Task instructions:
Below are records; quote them exactly from the first line through the line that contains "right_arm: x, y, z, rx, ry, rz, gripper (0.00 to".

[START OF Records for processing]

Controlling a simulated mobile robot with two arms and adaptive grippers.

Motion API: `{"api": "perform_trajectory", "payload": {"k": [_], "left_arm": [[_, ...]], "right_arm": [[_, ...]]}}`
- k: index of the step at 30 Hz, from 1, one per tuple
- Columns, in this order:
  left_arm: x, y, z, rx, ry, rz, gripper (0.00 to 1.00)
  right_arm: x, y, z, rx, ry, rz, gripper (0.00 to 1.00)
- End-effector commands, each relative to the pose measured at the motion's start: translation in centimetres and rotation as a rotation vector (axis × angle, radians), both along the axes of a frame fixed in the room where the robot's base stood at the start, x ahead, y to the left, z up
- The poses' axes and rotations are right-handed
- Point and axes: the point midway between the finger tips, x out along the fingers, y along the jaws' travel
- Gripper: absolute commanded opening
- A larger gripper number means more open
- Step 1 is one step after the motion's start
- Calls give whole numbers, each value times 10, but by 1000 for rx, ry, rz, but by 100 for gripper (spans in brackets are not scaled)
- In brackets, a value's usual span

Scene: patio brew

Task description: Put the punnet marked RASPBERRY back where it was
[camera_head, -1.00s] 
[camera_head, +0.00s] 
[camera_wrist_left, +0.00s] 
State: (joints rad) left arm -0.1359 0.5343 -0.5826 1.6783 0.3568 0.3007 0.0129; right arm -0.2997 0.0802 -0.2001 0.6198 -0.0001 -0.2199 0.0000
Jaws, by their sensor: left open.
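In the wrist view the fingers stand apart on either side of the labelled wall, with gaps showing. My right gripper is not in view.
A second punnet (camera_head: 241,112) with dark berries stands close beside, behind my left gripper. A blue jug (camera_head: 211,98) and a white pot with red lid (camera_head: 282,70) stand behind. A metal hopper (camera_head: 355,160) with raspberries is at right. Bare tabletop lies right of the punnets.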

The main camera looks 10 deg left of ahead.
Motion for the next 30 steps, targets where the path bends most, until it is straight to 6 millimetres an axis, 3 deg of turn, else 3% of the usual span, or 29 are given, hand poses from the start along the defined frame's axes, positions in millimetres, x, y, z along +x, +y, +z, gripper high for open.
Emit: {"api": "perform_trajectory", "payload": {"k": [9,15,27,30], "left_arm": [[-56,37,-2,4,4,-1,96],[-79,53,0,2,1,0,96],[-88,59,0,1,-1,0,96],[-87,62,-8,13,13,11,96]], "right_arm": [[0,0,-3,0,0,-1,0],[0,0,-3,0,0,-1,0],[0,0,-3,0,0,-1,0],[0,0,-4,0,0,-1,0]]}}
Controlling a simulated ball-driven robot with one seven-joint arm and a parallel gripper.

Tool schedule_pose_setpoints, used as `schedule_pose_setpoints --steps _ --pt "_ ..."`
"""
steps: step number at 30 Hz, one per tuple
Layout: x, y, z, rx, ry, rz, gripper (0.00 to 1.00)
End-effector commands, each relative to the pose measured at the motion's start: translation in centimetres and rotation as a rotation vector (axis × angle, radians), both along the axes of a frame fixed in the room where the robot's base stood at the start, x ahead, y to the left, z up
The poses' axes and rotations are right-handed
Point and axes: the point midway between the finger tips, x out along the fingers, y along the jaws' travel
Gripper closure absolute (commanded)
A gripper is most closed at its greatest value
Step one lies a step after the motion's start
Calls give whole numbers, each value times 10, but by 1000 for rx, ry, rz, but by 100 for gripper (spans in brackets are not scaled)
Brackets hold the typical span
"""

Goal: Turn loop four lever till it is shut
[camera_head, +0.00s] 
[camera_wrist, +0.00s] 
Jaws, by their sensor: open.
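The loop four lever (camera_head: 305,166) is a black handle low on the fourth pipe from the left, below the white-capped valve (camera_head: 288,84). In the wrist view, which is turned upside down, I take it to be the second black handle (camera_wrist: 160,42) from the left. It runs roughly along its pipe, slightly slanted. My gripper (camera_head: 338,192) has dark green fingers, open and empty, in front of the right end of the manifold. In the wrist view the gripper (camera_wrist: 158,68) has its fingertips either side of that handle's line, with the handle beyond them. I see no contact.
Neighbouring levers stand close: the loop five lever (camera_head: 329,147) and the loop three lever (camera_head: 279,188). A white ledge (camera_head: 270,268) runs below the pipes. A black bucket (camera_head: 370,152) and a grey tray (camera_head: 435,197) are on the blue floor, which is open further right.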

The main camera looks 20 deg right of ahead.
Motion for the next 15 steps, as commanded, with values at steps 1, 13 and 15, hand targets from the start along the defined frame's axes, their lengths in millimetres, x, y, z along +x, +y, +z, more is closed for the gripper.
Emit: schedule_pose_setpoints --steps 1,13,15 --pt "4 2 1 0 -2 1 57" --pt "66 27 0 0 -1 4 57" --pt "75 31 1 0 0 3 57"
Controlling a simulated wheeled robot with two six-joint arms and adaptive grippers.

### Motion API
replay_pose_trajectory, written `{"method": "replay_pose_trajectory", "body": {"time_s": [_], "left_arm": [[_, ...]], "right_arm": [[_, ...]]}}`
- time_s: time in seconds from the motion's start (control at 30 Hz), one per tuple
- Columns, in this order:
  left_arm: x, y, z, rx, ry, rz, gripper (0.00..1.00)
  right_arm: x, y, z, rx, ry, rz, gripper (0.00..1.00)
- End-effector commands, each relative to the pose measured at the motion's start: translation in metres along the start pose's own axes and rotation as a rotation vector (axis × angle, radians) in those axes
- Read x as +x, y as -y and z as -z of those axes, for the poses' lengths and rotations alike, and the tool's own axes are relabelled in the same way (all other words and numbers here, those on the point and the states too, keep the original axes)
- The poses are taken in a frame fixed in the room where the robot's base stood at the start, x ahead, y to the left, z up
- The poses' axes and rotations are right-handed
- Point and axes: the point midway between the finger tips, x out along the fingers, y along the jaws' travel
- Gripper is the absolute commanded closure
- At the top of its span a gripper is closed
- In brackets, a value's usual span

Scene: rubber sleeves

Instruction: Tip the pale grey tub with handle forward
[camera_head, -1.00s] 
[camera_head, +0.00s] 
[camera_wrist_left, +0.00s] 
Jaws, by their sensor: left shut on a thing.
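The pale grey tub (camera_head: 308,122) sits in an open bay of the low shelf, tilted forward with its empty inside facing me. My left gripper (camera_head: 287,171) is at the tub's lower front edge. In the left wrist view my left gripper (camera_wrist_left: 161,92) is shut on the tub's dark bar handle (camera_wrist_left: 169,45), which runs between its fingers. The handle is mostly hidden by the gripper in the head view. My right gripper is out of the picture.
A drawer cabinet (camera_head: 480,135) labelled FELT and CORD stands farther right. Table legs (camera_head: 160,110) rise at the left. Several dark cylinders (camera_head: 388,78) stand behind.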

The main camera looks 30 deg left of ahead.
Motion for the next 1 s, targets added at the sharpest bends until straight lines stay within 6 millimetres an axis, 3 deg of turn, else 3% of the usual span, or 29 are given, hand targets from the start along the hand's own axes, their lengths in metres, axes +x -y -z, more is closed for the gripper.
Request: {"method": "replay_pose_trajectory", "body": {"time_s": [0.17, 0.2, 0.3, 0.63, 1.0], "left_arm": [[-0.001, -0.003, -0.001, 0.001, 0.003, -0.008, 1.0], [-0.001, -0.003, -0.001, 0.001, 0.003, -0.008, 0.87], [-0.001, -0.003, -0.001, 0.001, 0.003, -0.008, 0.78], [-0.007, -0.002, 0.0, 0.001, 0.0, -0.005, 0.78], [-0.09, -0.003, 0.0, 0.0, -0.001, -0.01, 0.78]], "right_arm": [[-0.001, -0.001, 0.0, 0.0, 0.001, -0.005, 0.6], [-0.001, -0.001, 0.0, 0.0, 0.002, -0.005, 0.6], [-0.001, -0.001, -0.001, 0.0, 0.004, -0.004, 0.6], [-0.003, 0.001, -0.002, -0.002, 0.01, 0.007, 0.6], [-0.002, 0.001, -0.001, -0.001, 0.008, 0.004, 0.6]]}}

[END OF Records for processing]

Response below:
Controlling a simulated mobile robot with two arms and adaptive grippers.

Motion API: `{"api": "perform_trajectory", "payload": {"k": [_], "left_arm": [[_, ...]], "right_arm": [[_, ...]]}}`
- k: index of the step at 30 Hz, from 1, one per tuple
- Columns, in this order:
  left_arm: x, y, z, rx, ry, rz, gripper (0.00 to 1.00)
  right_arm: x, y, z, rx, ry, rz, gripper (0.00 to 1.00)

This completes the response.